However, on Tuesday she said: “Central clearing parties play an important role in mitigating risk in the financial system.
“The Commission plans to come forward with measures to reduce our excessive dependence on systemic third-country clearinghouses and to improve the attractiveness of EU-based clearing houses.”
Pauline Ashall, a partner at Linklaters, said the new measures proposed by the bloc are “mostly stick rather than carrot”.
The more aggressive tone from Brussels comes after an effort by Emmanuel Macron, the French President, to woo bankers away from London in a bid to bolster Paris.
Last week, Clement Beaune, France’s minister of European affairs, said a “clear signal” must be given to financiers so that clearing moves from the UK to the continent.
Michael McKee, a partner at law firm DLA Piper, said: “The EU is determined to be self-sufficient in key areas like clearing and the current French Presidency of the EU wants ‘a more sovereign Europe’ and ‘a new European model for growth’.

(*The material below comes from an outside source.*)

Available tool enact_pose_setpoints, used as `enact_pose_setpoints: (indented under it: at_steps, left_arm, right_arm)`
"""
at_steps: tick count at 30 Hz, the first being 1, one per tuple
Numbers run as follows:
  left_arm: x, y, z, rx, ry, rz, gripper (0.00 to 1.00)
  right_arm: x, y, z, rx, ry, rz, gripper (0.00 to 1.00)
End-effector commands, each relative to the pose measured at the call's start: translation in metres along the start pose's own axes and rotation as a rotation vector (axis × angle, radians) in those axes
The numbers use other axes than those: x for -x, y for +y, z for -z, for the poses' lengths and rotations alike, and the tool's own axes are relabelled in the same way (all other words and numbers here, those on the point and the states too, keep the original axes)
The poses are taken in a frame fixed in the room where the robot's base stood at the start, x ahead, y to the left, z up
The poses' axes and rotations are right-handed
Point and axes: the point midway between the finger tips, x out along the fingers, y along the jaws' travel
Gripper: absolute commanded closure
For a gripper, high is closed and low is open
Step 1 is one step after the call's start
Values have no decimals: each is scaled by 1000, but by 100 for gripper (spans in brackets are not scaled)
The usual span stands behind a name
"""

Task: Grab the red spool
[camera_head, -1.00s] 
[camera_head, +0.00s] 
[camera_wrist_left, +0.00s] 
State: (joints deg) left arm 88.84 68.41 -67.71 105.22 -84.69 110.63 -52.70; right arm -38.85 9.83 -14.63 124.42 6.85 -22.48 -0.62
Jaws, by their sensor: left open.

“Sovereignty with regard to clearing is part of that vision. However, the UK is likely to remain the dominant clearer of non-EU financial instruments within Europe.”
In September, the Bank of England Governor Andrew Bailey warned that Brussels bureaucrats risked severely damaging the financial system if they pressed ahead with a protectionist power grab.
Last year, the EU ordered major banks to explain why they were not shifting lucrative euro derivative trading activity out of Britain.
The EU consultation will take four weeks to gather evidence and is seeking views on possible “negative and positive” incentives for firms, such as imposing targets on customers to cut their use of specific UK clearing houses.